2- Trata-se de uma norma (art.144 nº 3 do CC) de direito substantivo não condicionada pela norma (art.987 do CPC) de caracter adjetivo/processual relativa ao critério de julgamento, segundo a qual o tribunal nos processos de jurisdição voluntária […] não está adstrito a critérios de legalidade estrita.
3- Isto porque, muito embora nos processos de jurisdição voluntária o juiz funcione como um árbitro, ao qual fosse conferido o poder de julgar ex aequo et bono, não pode impor às partes a solução que se lhe afigura mais conveniente e oportuna. Nem o carácter gracioso da jurisdição dispensa o tribunal de fundamentar, em plenitude, de facto e de direito, as suas decisões. Servindo tal para expressar que, não obstante, nos processos de jurisdição voluntária, os critérios de legalidade estrita não se imponham, totalmente, ao tribunal quando lhe é solicitada a adoção de uma resolução, isso não significa, nem pode significar, que lhe seja lícito abstrair em absoluto do direito positivo vigente, como se ele não existisse e como se, acima das normas legais, estivesse o critério subjetivo do julgador ou os [interesses] individuais das partes.

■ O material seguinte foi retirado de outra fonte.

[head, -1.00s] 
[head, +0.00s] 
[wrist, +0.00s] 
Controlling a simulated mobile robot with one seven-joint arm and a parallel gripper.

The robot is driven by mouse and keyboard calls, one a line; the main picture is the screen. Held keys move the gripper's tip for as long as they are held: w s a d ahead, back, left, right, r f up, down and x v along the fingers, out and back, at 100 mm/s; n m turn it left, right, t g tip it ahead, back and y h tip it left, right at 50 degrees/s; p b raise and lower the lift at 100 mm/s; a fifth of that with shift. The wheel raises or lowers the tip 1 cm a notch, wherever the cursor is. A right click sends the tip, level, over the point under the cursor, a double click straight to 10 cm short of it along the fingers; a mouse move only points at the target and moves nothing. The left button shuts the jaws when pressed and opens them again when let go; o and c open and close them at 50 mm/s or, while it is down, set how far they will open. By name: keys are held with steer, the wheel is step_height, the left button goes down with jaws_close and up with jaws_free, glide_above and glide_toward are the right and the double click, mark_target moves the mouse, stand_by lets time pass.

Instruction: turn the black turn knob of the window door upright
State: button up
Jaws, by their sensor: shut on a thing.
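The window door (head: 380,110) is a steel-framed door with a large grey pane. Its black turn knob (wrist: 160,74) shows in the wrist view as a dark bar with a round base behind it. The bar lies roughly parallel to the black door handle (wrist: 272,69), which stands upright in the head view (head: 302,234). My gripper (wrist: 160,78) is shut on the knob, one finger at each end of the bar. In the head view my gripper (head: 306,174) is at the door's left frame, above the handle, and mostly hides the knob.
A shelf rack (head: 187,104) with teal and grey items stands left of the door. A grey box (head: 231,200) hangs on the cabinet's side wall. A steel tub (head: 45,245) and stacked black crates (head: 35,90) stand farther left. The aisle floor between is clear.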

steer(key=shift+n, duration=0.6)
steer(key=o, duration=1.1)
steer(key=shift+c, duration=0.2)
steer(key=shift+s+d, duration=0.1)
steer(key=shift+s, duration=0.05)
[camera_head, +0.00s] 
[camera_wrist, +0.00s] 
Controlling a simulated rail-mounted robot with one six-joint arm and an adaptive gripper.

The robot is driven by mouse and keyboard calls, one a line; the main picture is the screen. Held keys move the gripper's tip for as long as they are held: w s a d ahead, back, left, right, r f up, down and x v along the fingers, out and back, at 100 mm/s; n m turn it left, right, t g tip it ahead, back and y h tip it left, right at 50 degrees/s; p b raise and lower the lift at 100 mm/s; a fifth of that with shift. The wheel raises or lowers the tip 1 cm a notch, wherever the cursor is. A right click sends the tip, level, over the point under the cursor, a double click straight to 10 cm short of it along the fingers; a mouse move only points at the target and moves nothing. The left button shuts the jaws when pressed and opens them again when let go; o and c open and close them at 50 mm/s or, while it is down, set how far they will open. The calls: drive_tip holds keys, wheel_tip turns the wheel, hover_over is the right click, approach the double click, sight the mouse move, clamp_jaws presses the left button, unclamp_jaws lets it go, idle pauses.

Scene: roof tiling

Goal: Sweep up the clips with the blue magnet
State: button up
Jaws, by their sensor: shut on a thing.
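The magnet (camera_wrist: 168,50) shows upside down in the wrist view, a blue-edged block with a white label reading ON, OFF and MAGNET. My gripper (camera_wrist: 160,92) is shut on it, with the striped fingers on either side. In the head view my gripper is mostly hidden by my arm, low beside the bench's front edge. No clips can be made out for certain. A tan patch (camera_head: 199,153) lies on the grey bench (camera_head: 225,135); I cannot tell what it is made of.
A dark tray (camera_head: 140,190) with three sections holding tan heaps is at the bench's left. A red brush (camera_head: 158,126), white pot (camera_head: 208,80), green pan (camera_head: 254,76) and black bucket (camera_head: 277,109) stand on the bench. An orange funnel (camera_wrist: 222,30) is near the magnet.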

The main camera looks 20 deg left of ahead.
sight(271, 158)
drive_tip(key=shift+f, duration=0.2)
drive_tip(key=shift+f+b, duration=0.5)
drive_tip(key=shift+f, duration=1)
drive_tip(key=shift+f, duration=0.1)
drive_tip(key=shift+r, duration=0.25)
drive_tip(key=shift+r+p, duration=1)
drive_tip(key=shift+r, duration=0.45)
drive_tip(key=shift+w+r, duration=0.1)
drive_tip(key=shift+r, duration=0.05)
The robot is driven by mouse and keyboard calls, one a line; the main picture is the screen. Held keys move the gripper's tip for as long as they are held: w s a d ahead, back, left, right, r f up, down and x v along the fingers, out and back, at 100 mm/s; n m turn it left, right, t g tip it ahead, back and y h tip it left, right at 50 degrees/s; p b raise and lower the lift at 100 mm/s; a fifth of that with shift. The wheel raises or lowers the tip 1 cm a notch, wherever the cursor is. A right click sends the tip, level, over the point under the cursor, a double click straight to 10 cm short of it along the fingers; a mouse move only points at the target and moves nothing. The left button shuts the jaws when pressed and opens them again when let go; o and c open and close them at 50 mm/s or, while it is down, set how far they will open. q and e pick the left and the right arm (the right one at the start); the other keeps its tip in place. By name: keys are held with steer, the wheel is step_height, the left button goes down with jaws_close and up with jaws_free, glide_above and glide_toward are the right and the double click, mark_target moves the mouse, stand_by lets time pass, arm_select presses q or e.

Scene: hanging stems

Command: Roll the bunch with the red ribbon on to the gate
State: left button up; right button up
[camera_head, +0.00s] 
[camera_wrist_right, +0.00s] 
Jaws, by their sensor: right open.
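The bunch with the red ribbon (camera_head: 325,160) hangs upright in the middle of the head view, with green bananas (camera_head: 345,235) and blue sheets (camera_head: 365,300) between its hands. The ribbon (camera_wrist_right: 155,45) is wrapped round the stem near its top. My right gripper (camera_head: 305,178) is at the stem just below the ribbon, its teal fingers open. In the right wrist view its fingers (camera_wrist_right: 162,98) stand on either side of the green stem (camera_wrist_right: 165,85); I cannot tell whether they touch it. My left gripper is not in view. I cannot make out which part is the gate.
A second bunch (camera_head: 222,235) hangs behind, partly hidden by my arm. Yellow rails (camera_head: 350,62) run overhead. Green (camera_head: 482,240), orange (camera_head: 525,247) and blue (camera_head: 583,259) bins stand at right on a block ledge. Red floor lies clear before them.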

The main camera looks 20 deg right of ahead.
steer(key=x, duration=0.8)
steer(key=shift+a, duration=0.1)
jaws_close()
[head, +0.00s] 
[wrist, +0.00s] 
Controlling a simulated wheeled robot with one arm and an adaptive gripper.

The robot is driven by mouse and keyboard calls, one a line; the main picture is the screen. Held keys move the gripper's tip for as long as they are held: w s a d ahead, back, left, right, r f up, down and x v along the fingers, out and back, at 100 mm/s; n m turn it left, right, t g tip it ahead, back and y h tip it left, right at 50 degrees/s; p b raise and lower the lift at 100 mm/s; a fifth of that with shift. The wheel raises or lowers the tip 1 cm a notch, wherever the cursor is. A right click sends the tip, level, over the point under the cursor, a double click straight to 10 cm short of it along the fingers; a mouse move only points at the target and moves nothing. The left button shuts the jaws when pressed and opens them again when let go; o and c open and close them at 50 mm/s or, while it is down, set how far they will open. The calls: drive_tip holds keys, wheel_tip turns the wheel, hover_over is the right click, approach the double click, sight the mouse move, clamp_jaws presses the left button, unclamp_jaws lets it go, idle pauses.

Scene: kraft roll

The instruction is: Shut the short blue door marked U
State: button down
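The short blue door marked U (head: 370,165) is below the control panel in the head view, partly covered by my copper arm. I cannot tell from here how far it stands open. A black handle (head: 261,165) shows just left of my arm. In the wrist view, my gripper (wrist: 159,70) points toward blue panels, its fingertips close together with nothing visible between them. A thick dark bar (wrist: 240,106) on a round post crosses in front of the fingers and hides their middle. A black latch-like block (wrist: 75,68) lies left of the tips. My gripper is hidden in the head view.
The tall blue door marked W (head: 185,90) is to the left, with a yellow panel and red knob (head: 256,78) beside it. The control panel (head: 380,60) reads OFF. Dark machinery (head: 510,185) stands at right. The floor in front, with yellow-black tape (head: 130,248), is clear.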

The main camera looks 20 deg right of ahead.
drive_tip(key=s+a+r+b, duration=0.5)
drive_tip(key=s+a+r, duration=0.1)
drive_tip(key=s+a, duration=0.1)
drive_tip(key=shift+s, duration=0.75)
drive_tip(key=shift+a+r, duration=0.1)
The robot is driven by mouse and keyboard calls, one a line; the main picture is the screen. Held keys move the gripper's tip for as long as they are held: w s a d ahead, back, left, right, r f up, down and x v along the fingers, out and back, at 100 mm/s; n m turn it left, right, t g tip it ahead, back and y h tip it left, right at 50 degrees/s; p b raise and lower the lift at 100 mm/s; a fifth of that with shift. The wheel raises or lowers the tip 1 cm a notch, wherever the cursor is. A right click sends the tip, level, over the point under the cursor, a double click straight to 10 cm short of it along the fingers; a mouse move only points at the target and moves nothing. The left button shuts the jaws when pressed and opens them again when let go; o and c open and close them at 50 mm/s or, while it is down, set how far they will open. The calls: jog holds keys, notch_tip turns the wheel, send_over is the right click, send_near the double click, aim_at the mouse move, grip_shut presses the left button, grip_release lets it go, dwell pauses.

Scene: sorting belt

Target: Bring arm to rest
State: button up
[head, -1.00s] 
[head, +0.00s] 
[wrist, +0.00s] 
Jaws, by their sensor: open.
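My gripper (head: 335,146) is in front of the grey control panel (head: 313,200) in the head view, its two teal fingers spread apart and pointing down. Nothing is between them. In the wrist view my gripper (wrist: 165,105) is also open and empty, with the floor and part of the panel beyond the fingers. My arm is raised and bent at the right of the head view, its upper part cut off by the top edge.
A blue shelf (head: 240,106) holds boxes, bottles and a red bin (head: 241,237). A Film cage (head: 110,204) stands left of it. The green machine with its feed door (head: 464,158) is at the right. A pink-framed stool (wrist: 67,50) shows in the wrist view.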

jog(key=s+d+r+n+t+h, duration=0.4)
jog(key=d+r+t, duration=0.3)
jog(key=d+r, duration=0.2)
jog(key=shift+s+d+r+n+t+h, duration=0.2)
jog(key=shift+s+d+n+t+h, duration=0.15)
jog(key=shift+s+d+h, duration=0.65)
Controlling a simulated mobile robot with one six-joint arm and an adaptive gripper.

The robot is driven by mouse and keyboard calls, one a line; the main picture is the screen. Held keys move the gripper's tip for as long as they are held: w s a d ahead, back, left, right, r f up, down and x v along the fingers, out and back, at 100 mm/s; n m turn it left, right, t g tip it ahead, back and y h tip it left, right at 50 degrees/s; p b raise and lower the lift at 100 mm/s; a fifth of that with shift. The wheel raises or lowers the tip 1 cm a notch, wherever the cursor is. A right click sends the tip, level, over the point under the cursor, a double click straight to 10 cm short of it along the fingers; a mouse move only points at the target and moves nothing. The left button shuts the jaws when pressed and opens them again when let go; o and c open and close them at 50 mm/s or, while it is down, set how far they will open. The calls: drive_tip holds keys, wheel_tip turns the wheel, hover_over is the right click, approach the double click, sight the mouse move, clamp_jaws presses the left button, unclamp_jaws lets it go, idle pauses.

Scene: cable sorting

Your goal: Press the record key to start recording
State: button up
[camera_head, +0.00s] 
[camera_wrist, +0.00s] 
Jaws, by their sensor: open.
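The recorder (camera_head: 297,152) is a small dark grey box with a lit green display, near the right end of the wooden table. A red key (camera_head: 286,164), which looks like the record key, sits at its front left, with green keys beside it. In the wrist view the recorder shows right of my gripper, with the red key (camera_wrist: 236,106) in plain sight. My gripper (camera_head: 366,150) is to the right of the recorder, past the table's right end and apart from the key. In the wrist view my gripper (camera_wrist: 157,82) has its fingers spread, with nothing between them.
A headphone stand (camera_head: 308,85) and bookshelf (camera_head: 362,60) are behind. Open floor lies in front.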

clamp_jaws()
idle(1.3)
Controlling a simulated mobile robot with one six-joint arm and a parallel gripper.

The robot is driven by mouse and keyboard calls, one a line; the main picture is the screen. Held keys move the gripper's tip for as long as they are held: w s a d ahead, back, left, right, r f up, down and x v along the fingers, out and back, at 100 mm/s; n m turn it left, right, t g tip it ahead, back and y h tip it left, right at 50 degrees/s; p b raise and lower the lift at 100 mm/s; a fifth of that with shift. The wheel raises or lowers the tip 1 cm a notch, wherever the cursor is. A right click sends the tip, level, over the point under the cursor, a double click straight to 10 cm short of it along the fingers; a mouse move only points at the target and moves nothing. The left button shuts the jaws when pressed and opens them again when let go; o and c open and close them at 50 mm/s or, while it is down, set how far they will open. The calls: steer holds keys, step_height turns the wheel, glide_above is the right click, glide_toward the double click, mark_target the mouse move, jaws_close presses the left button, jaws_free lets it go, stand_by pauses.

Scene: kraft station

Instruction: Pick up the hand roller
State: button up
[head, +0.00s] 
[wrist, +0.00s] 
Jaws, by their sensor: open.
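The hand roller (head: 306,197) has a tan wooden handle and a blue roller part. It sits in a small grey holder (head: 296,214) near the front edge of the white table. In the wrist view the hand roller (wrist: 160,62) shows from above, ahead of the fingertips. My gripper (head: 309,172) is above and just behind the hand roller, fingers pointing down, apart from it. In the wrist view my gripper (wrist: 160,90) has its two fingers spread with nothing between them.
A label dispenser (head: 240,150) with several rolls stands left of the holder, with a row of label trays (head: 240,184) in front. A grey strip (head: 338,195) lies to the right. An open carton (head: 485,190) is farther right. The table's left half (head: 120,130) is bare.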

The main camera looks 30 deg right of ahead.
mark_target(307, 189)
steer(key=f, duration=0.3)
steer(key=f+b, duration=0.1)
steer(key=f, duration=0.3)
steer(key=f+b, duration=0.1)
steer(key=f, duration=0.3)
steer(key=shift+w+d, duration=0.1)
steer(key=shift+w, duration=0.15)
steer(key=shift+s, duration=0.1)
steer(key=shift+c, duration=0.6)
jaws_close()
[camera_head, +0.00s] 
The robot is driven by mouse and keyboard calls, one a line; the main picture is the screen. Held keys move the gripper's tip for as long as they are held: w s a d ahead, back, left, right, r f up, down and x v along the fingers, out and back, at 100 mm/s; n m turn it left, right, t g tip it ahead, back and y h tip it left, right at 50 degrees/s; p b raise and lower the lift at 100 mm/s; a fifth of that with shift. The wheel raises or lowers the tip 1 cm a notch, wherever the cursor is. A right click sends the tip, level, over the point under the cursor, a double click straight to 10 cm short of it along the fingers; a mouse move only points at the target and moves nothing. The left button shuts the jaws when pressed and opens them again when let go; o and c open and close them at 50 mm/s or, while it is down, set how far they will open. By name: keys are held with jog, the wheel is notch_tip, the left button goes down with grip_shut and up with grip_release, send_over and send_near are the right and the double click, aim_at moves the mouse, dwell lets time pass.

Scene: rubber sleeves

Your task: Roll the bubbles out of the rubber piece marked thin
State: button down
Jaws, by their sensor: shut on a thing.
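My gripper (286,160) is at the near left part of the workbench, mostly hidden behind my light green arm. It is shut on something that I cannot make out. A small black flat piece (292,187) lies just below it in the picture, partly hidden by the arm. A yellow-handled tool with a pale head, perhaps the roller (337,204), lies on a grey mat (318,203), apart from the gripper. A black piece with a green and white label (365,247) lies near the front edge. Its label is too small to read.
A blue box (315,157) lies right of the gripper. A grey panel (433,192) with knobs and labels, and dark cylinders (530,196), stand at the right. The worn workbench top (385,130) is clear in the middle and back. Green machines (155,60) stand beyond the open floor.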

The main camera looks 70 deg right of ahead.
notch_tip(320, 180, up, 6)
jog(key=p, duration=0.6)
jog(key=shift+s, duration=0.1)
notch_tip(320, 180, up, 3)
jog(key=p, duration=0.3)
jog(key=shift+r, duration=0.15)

4- Dito isto, se é certo que em regra deverá ser nomeado acompanhante alguém do círculo pessoal e familiar do acompanhado que reúna condições para o exercício do cargo, não menos certo é que, nessa impossibilidade, a escolha deverá recair sobre estranhos sem ligação pessoal ou afetiva ao acompanhado. É o que dispõe o art.143 nº2 i) do CC.
5- Como quer que seja, o tribunal tem é de proceder à escolha e decidir.